Robot episode data
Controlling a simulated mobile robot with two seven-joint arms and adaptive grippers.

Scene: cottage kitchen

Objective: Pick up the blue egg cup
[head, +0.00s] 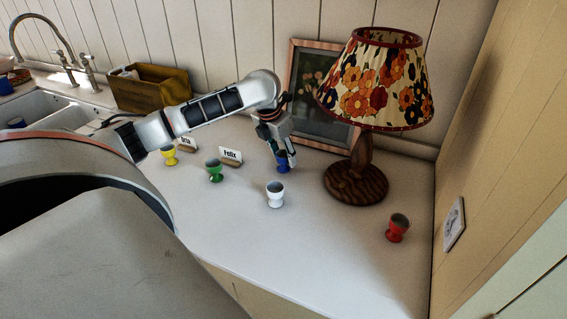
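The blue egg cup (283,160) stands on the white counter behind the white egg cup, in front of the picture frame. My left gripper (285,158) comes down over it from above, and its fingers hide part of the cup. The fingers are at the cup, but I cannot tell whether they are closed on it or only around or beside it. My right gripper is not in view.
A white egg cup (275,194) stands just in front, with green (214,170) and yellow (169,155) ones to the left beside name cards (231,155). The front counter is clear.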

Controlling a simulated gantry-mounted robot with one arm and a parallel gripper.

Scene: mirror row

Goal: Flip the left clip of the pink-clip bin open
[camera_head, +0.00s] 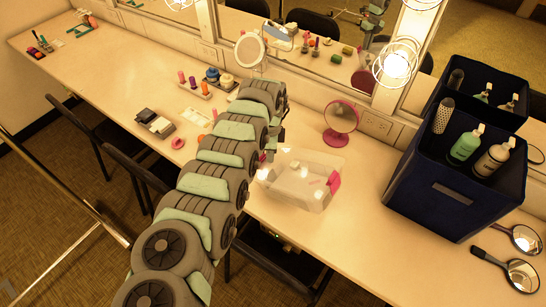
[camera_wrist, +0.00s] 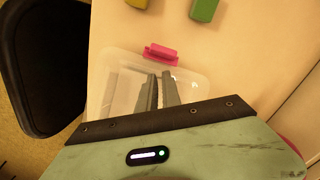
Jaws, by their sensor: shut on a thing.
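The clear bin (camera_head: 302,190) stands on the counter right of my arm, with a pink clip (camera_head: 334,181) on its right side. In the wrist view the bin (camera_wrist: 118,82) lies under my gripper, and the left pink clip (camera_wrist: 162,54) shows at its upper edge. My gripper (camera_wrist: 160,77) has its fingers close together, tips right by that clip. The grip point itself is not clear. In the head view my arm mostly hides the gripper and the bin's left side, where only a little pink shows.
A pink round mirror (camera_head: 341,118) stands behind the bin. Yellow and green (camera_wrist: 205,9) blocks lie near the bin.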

* PROBLEM TO WORK ON:
Print exactly the first line of the entries and every line after it through the one that contains "[camera_wrist, +0.00s]", leaving the pictures out.

* RESULT:
Controlling a simulated mobile robot with two seven-joint arms and adaptive grippers.

Scene: cottage kitchen

Objective: Pick up the blue egg cup
[head, +0.00s] 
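The blue egg cup (283,160) stands on the white counter behind the white egg cup, in front of the picture frame. My left gripper (285,158) comes down over it from above, and its fingers hide part of the cup. The fingers are at the cup, but I cannot tell whether they are closed on it or only around or beside it. My right gripper is not in view.
A white egg cup (275,194) stands just in front, with green (214,170) and yellow (169,155) ones to the left beside name cards (231,155). The front counter is clear.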

Controlling a simulated gantry-mounted robot with one arm and a parallel gripper.

Scene: mirror row

Goal: Flip the left clip of the pink-clip bin open
[camera_head, +0.00s] 
[camera_wrist, +0.00s] 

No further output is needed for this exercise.